The only part of it I could say didn’t pass the smell test was Dale saying Shane shot Otis. It was an alright supposition (after all, there were lots of guns involved), but it was weird, psychic wording.
Aside from that, Dale’s suspicions, and Shane’s arrogance about them, all follow a logical thread.
And I disagree with you. I think enough explanation was given, that it is perfectly logical, and don’t need to have every last detail explained to me. Where you see lazy writing, I see sufficient writing.
I’m not going to claim it is great writing, nothing on this show has been great writing. And there is plenty of crappy writing to point at. I just don’t agree that this particular point is an example of it.
Also, it occurs to me now. If Lori really wanted to make sure that Rick did something about Shane why didn’t she just tell him, truthfully, that Shane had tried to rape her at the CDC.
I’m still surprised (given the relatively short period it has been since then) at how quickly that has apparently become a non-event for her. But I guess that heals faster than bullets to the chest.
It also occured to me before writing in post 67
Maybe you should stop watching the show, if it causes you this much anguish. ![]()
I was able to follow markm’s timeline just fine as it was happening on the show. I don’t think the writers need to spoonfeed us. I’d rather they leave a few things for us to deduce than to insult our intelligence by meticulously spelling out the obvious.

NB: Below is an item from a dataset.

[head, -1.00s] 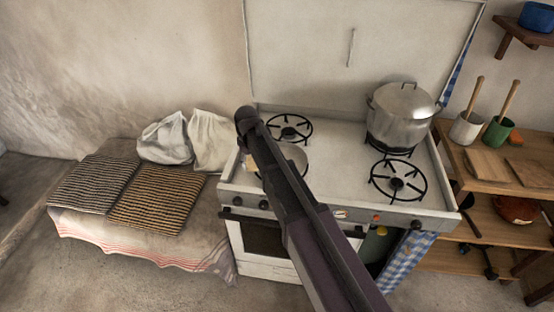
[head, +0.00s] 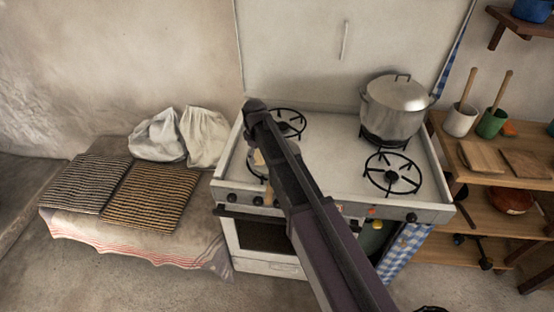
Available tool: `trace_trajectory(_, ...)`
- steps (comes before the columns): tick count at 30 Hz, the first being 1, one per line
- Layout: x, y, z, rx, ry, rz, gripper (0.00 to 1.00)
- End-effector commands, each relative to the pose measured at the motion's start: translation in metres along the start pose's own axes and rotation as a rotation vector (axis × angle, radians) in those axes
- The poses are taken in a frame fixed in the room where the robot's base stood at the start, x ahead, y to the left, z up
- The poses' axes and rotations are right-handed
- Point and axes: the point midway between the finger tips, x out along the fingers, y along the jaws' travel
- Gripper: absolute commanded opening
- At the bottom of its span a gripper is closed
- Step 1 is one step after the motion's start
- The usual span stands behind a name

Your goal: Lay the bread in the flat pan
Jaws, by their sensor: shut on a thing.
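The flat pan (head: 251,170) sits on the front left burner of the white stove, and my arm covers most of it. A small tan piece, which looks like the bread (head: 258,158), shows at the left edge of my arm, over the pan in the picture. My gripper (head: 262,149) is mostly hidden behind my arm; it is shut on the bread. I cannot tell how high the bread is above the pan or whether they touch.
A lidded pot (head: 394,108) stands on the back right burner. The front right burner (head: 393,173) is empty. A wooden shelf (head: 480,140) with cups and boards is on the right. A bench with striped mats (head: 150,193) and white sacks (head: 204,135) is on the left.

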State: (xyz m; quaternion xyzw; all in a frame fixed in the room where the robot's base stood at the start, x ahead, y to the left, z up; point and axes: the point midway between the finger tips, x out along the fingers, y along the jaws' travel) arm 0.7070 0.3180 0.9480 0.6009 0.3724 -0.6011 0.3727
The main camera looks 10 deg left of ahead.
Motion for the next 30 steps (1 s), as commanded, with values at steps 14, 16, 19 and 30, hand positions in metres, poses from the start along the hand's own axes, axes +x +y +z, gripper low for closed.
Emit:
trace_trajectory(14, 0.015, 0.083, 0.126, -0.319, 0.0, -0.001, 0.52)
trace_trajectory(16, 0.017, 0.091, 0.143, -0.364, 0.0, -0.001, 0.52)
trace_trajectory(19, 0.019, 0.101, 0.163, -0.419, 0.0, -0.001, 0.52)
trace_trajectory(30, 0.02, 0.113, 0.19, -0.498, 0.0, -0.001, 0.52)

Throw in some tits and you’d be in Spartacus territory.
That’s right. On reflection, I am not bothered by Lori’s role in the revelation after her conversation with Shane, so Rick’s “I know what really happened” comment is not problematic. It’s the way Dale figured it out that bothers me. If you’re going to use the guns as the thing that tipped Dale off then you’ve got to commit to it. Make it logical. This requires Dale knowing that Otis had Rick’s gun. They didn’t do this. They half-assed it.

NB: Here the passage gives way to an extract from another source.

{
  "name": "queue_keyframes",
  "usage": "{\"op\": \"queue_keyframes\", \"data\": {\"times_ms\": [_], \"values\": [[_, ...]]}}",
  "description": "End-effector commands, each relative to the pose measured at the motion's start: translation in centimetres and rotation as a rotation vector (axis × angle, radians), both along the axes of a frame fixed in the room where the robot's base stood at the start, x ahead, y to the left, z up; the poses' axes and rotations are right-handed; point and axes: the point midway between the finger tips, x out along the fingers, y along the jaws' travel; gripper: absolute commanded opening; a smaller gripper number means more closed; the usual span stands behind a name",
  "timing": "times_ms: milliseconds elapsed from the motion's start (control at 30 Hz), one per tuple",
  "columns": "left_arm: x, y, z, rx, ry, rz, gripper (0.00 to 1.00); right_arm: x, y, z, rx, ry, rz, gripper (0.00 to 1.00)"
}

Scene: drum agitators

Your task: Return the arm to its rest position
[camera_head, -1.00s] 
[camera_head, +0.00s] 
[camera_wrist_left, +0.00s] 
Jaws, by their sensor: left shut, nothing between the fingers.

I am not asking to be spoonfed or to have my intellegnece insulted. This is a critical fact that cannot be reliably deduced from the information given. The best we can do is guess–this is why we still can’t agree on how Dale knew Otis had Rick’s gun.* You should not have to guess a critical fact.
*I-might-have-missed-something caveat
and I’d be watching for a completely different reason
markm’s timeline is how I interpreted the events and it was pretty clear to me. Dale’s character had suspicions and a lot was communicated in the looks during the eulogy.

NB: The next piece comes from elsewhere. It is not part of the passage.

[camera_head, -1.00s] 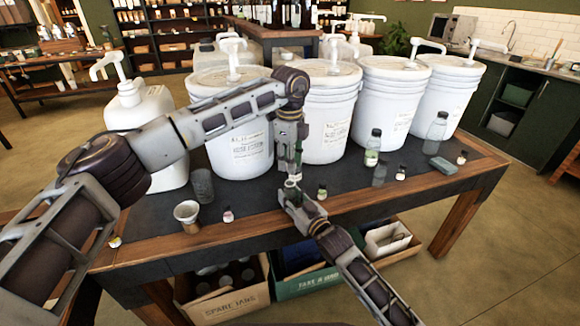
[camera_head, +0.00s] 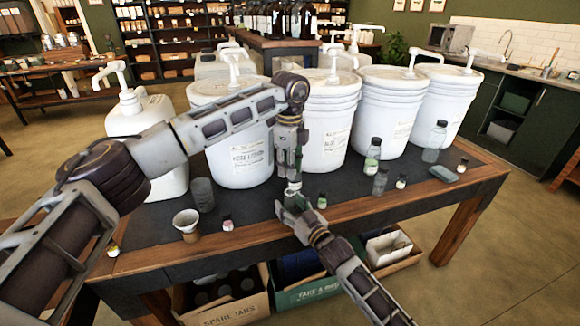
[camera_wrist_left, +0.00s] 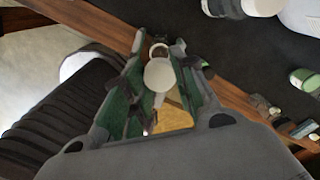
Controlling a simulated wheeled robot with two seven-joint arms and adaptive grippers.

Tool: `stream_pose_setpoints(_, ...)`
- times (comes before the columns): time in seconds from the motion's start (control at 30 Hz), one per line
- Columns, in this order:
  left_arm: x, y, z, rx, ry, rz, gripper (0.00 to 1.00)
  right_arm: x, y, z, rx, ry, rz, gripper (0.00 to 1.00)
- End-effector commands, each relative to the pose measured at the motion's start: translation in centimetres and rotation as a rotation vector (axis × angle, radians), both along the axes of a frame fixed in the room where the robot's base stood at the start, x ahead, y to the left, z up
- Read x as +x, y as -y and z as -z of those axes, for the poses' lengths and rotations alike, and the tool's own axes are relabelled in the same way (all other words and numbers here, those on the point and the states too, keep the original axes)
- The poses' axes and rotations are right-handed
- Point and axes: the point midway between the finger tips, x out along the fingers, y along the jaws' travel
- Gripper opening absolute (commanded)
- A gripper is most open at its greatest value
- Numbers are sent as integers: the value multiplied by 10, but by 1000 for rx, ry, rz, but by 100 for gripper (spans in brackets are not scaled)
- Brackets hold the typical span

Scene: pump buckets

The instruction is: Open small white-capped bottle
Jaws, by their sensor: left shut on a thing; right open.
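My left gripper (camera_head: 292,184) points down over the front edge of the table. It is shut on a small white round thing, which looks like the white cap (camera_wrist_left: 160,74) between its fingers in the left wrist view. The white also shows at its fingertips in the head view. My right gripper (camera_head: 288,206) is open just below the left fingertips, coming up from the lower right. The bottle's body is hard to make out; the two grippers hide most of that spot.
Small bottles stand along the table (camera_head: 262,228): one with a pink label (camera_head: 228,225), one with a green label (camera_head: 322,201) and others to the right. A funnel-topped cup (camera_head: 187,225) and a grey tumbler (camera_head: 202,193) are on the left. Large white pump buckets (camera_head: 325,125) line the back.

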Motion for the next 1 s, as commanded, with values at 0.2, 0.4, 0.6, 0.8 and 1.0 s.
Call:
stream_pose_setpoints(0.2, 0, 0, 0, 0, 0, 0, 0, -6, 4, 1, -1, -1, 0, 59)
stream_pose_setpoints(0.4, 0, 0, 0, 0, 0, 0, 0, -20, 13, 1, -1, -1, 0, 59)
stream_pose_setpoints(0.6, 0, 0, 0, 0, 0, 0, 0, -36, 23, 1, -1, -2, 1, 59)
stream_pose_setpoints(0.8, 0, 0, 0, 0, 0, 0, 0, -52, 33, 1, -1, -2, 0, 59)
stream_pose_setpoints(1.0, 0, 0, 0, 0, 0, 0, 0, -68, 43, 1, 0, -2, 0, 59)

Meh. Some people are very intuitive. Dale had observed enough of Shane’s erratic behavior to realize that Shane was capable, and on the brink of, making a bad decision, which led to confiscating the guns, which led to the confrontation in the woods. It’s not a court of law where concrete evidence is needed to make an accusation.
For an example fo how it’s done consider the Godfather II [BEWARE: unboxed spoliers of this 40-year-old movie ahead]. Michael has Fredo killed because Fredo conspired with Hyman Roth to have Michael killed. How does Michael know Fredo betrayed him? Michael already supected Roth but thought there had to be someone on the inside. When Fredo is introduced to Roth’s second Johnny Ola in front of Michael, he awkwardly acts like they never met. Later at the brothel, a drunk Fredo let’s slip that Ola introduced him to the place. So Fredo did know Ola (and Roth). The chain is complete. That’s not spoonfeeding, it’s good story telling. Btu what if Fredo never mentioned Ola at the brothel. We might conclude that Michael was suspicious of Fredo’s familairty with a Havanna brothel, but that seems like a stretch. Michael has to connect Fredo to Ola. In the case of TWD, Dale has to connect Rick’s gun to Otis.
I guess I could live with the Dale-is-just-intuitive argument if they hadn’t tried to make it about the guns. If it’s about the guns then we need to know how Dale knew Otis had Rick’s gun. We should not be left to fill that in on or own.